YOUR INSTRUCTIONS :: Reproduce verbatim the final portion of the material below, from the line containing "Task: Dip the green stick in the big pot" through its last line, and nothing else.

::::::::

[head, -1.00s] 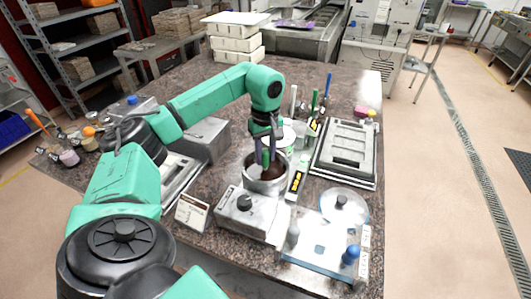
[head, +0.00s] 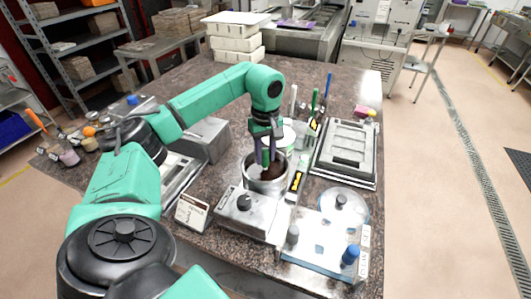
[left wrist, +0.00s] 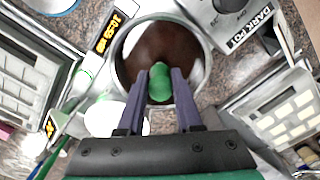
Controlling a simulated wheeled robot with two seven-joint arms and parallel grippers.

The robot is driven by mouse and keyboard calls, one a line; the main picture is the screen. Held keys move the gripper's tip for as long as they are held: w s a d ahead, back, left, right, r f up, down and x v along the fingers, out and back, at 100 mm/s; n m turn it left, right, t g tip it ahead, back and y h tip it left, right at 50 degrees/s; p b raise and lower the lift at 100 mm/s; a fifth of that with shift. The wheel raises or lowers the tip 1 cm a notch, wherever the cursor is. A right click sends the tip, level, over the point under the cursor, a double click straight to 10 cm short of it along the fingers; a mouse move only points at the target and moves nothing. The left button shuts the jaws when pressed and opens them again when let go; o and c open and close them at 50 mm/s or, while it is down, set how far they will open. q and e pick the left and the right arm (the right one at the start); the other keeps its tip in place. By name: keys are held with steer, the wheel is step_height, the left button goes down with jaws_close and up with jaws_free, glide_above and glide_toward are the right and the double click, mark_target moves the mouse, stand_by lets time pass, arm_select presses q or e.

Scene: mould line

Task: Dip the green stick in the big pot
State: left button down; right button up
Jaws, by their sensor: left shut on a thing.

::::::::

RESPONSE BELOW ::
Task: Dip the green stick in the big pot
State: left button down; right button up
Jaws, by their sensor: left shut on a thing.

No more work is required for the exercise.